Menge/Wert ein Fünftel runter, Durchschnittspreis stabil
Das oben genannte Minus von 19,7 Prozent bei den Mengen- und 19,3 Prozent bei den Wertverkäufen birgt ebenfalls eine positive News: Der Durchschnittspreis – gemessen an den von Townley angegebenen FOB-Preisen (= „free on board“ – also der vereinbarte Preis, zu dem der Verkäufer die Ware an Bord des Schiffes im kaufvertraglich festgelegten Verschiffungshafen bringen muss) – eines 2009 in den USA verkauften Fahrrads konnte sich gegenüber dem Vorjahr um 0,4 Prozent auf 69,86 US$ mehr als behaupten.
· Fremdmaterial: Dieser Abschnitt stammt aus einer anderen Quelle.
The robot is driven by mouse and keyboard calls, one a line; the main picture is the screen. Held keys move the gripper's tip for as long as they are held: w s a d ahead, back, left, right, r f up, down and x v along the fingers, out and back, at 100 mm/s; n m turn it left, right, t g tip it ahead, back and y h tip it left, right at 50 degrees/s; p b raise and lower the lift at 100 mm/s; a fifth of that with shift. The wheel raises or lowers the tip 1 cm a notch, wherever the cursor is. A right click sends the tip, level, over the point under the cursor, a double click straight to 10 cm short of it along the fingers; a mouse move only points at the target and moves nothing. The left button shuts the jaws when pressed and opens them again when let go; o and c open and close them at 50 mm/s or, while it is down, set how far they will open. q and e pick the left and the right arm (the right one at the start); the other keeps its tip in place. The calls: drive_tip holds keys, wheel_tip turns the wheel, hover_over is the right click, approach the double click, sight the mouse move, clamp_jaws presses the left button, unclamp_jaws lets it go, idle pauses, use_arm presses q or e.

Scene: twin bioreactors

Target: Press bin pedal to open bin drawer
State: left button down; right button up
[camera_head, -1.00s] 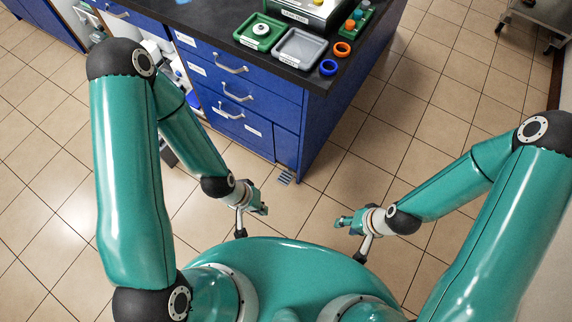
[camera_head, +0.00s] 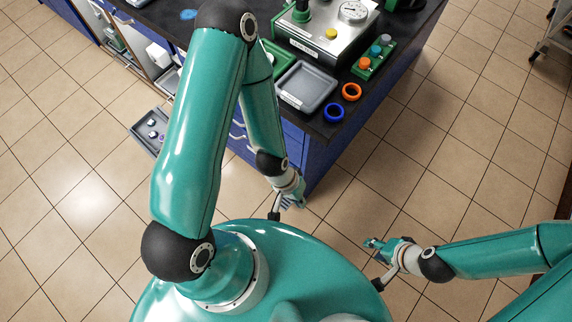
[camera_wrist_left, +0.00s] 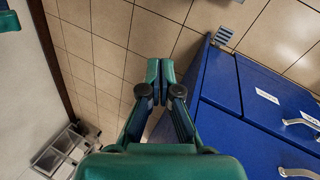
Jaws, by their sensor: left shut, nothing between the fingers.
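The bin pedal (camera_wrist_left: 223,36) is a small grey ribbed plate at floor level by the foot of the blue cabinet (camera_wrist_left: 215,85). My left gripper (camera_wrist_left: 160,64) is shut and empty; in the left wrist view the pedal lies to the right of its fingertips, apart from them in the picture. In the head view my left gripper (camera_head: 297,196) hangs beside the cabinet corner and largely covers the pedal. Which front is the bin drawer I cannot tell. My right gripper (camera_head: 371,243) is over bare floor on the right; its fingers are too small to read.
The dark bench top above carries a grey tray (camera_head: 305,88), a blue ring (camera_head: 334,112), an orange ring (camera_head: 351,91) and an instrument box (camera_head: 325,40). A grey open tray (camera_head: 147,132) with small items juts out at the left.

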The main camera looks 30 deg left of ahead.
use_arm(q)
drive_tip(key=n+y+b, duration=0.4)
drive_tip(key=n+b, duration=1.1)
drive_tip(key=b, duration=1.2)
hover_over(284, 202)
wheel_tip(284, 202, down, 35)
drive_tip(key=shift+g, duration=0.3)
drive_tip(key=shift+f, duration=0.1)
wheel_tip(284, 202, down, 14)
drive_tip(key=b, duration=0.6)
Laut Townley mussten 2009 alle Fahrradkategorien Verluste hinnehmen – mit einer Ausnahme: Das 27 Zoll/700C-bereifte Bikesegment konnte von Januar bis November wachsen. Dies ist sicherlich auf das allmähliche Anwachsen der 700C-bereiften Alltagsrad-Klasse Marke unseres Trekking-/Hybridbike zurückzuführen. Hier lag der Durchschnittspreis übrigens bei 275,93 US$ (gegenüber Vorjahr plus 4,8 Prozent).
Importe: (Fast) Alles aus China
Satte 94,4 Prozent der Fahrradimporte in die USA kamen aus China. Durchschnittspreis dieser Räder: 51,16 US$. Zum Vergleich: 5,2 Prozent der US-Importe rollten aus Taiwan in die neue Welt. Ihr Durchschnittspreis: 395,81 US$.
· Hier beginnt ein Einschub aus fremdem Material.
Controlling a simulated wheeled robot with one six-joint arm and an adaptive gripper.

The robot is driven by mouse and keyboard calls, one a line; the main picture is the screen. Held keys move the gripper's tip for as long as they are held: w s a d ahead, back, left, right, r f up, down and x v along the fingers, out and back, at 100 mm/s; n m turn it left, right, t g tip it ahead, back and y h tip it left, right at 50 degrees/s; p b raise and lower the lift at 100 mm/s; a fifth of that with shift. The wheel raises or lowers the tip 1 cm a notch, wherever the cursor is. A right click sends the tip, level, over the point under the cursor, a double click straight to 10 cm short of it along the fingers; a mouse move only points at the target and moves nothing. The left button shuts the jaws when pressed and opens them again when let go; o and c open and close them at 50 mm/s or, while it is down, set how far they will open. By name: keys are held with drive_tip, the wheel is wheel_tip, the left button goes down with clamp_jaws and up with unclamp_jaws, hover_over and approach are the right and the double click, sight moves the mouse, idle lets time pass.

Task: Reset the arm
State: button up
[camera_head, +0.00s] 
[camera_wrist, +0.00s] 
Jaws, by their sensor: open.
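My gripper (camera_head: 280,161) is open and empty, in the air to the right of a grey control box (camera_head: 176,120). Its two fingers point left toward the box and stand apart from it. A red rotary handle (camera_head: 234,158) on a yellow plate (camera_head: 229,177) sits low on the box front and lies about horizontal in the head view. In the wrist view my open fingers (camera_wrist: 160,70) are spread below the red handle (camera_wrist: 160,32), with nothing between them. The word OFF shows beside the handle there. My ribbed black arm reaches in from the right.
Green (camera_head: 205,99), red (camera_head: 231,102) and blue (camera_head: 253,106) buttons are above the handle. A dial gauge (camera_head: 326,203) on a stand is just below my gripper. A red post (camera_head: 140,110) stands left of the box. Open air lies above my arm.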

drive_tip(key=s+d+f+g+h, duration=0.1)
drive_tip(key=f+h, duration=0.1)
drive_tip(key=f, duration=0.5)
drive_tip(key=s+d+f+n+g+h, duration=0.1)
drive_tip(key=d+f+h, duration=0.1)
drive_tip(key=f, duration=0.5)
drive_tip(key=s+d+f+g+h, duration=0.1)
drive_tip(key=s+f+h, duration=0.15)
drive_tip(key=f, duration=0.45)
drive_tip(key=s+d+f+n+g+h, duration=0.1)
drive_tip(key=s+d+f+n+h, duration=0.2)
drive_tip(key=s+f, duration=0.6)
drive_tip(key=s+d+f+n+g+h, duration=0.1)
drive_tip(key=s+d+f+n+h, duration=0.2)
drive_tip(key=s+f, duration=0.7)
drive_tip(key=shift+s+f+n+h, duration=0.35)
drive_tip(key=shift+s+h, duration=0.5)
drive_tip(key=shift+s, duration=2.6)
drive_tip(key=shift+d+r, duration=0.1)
Mehr als 140 Fahrradmarken stehen auf dem US-Markt im direkten Wettbewerb. Gute Zuwächse in der Krise konnten im letzten Jahr laut Jay Townley „Electra, Sun Bicycle, Red Line (Anmerkung des RadMarkts: Marke der Accell-Tochter SBS aus Seattle), Fuji und Haro“ einfahren – übrigens alles Marken, die nicht nur sportliche, sondern vor allem Alltagsräder anbieten.
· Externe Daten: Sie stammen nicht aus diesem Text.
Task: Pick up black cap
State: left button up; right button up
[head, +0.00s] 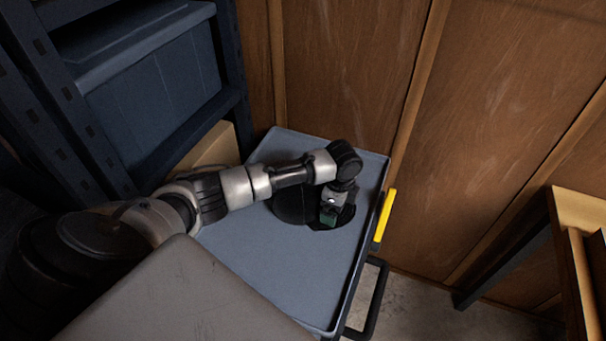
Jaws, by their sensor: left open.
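The black cap (293,207) lies on the grey top of a cart (285,262), with its rounded crown to the left and a darker part to the right. My left gripper (328,218) points down at the cap's right part, directly over or at it. The left gripper is open. My left wrist and forearm cover part of the cap from above, and I cannot tell whether the fingers touch it. My right gripper is not in view.
The cart has a raised rim and a yellow-and-black handle side (385,217) at the right. A dark shelf with a blue-grey bin (155,90) stands at the left, with a cardboard box (212,148) below. A wooden wall (340,70) is behind. A wooden table (580,212) stands at the right.

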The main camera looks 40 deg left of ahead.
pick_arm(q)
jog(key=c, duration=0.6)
Fahrrad-Fachhandel schluckte nur einstelliges Minus
Die Krise hat auch den US-Fahrrad-Fachhandel getroffen. Ihre Lieferanten rollten im letzten Jahr 8,5 Prozent weniger Bikes in diesen Vertriebskanal. Insgesamt waren es 2,5 Millionen Einheiten. Ihr Wert (FOB-Preis) lag bei 874,4 Millionen US$ (Minus 3,7 Prozent). Der Durchschnittspreis eines über den US-Fahrrad-Fachhandels verkauften Fahrrads kletterte allerdings um beachtliche 5,2 Prozent auf 355,60 US$.
Ausblick 2010
„2010 ist das Jahr des neuen Abnormalen,“ verkündete Townley während seines Vortrags auf der Interbike. Und erklärte auch gleich warum: Dieses Jahr stünde bisher ganz im Zeichen schizophrener Konsumenten. „Zum einen sind mit Blick auf beliebige hochwertige Produkte regelrechte Kauforgien auszumachen. Zum anderen ist es bei Verbrauchsartikel von Markenherstellern zu Verkaufseinbrüchen gekommen.“ Zumal mache sich allmählich der demographische Wandel bemerkbar. Die Baby-Boomers würden älter und weniger. Eine neue Konsumenten-Generation rücke nach. Das sei auch eine Chance für den US-Fahrradmarkt. Somit könnte die Krise auch zur Gesundung und (Wieder-)Belebung des Zweirad-Markts genutzt werden.
Trends und Entwicklungen
Was bisher im Jahr 2010 besonders gut im Fahrrad-Fachhandel gelaufen sei: „Cross-/Hybridbikes, Rennräder, Alltagsräder, vollgefederte Mountainbikes, Reifen und Schläuche, Servicearbeiten, Verschleissteile und Helme.“ Insgesamt hätten US-Konsumenten in diesem Jahr mehr Wert auf Einfachheit und Nachhaltigkeit gelegt. Zudem würden Nischen speziell auf regionaler Ebene wachsen. Hier müsse jeder Fachhändler genau seinen lokalen Markt im Auge behalten und selbst ein Gespür entwickeln, was laufen könnte und was nicht.